→ **Job**: Reproduce all of the data exactly.
* * * *
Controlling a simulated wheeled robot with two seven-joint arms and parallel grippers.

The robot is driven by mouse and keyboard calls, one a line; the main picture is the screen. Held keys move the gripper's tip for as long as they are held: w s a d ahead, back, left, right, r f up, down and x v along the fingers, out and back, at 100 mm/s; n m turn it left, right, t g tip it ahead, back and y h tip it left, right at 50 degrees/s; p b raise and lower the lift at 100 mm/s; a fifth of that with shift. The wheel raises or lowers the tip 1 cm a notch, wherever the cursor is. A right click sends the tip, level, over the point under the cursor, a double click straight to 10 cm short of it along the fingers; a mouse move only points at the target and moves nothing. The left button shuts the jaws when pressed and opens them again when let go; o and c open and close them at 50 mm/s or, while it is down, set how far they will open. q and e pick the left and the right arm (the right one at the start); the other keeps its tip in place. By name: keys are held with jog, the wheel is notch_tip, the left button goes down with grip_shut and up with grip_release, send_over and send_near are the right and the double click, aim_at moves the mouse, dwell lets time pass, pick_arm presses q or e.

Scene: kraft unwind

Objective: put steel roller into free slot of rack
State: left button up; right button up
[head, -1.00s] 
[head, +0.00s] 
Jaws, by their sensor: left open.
* * * *
→ **Final result**:
Controlling a simulated wheeled robot with two seven-joint arms and parallel grippers.

The robot is driven by mouse and keyboard calls, one a line; the main picture is the screen. Held keys move the gripper's tip for as long as they are held: w s a d ahead, back, left, right, r f up, down and x v along the fingers, out and back, at 100 mm/s; n m turn it left, right, t g tip it ahead, back and y h tip it left, right at 50 degrees/s; p b raise and lower the lift at 100 mm/s; a fifth of that with shift. The wheel raises or lowers the tip 1 cm a notch, wherever the cursor is. A right click sends the tip, level, over the point under the cursor, a double click straight to 10 cm short of it along the fingers; a mouse move only points at the target and moves nothing. The left button shuts the jaws when pressed and opens them again when let go; o and c open and close them at 50 mm/s or, while it is down, set how far they will open. q and e pick the left and the right arm (the right one at the start); the other keeps its tip in place. By name: keys are held with jog, the wheel is notch_tip, the left button goes down with grip_shut and up with grip_release, send_over and send_near are the right and the double click, aim_at moves the mouse, dwell lets time pass, pick_arm presses q or e.

Scene: kraft unwind

Objective: put steel roller into free slot of rack
State: left button up; right button up
[head, -1.00s] 
[head, +0.00s] 
Jaws, by their sensor: left open.

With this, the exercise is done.